begin

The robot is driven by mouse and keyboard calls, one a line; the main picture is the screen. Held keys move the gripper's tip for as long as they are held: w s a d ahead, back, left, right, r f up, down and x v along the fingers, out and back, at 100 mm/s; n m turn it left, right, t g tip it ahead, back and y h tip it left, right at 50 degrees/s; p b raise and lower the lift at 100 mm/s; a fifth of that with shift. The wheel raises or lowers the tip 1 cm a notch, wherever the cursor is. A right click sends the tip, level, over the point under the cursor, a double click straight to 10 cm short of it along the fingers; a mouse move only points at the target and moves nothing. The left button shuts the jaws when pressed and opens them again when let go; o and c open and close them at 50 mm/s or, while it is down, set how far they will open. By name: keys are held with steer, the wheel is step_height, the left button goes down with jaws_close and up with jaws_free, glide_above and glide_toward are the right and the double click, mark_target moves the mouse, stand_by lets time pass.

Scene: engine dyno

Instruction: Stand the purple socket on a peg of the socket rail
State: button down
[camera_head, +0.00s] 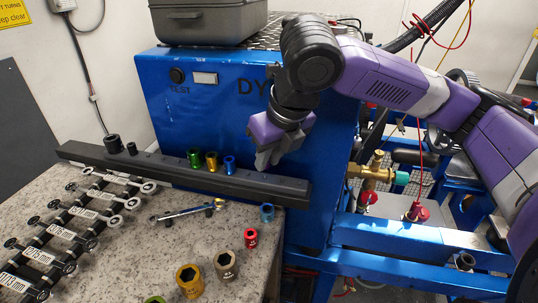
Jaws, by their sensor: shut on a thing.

end

_AIM OF THE EXERCISE_.
Would you return the data exactly as written, without the pictures?

_THE SOLUTION_.
The robot is driven by mouse and keyboard calls, one a line; the main picture is the screen. Held keys move the gripper's tip for as long as they are held: w s a d ahead, back, left, right, r f up, down and x v along the fingers, out and back, at 100 mm/s; n m turn it left, right, t g tip it ahead, back and y h tip it left, right at 50 degrees/s; p b raise and lower the lift at 100 mm/s; a fifth of that with shift. The wheel raises or lowers the tip 1 cm a notch, wherever the cursor is. A right click sends the tip, level, over the point under the cursor, a double click straight to 10 cm short of it along the fingers; a mouse move only points at the target and moves nothing. The left button shuts the jaws when pressed and opens them again when let go; o and c open and close them at 50 mm/s or, while it is down, set how far they will open. By name: keys are held with steer, the wheel is step_height, the left button goes down with jaws_close and up with jaws_free, glide_above and glide_toward are the right and the double click, mark_target moves the mouse, stand_by lets time pass.

Scene: engine dyno

Instruction: Stand the purple socket on a peg of the socket rail
State: button down
[camera_head, +0.00s] 
Jaws, by their sensor: shut on a thing.

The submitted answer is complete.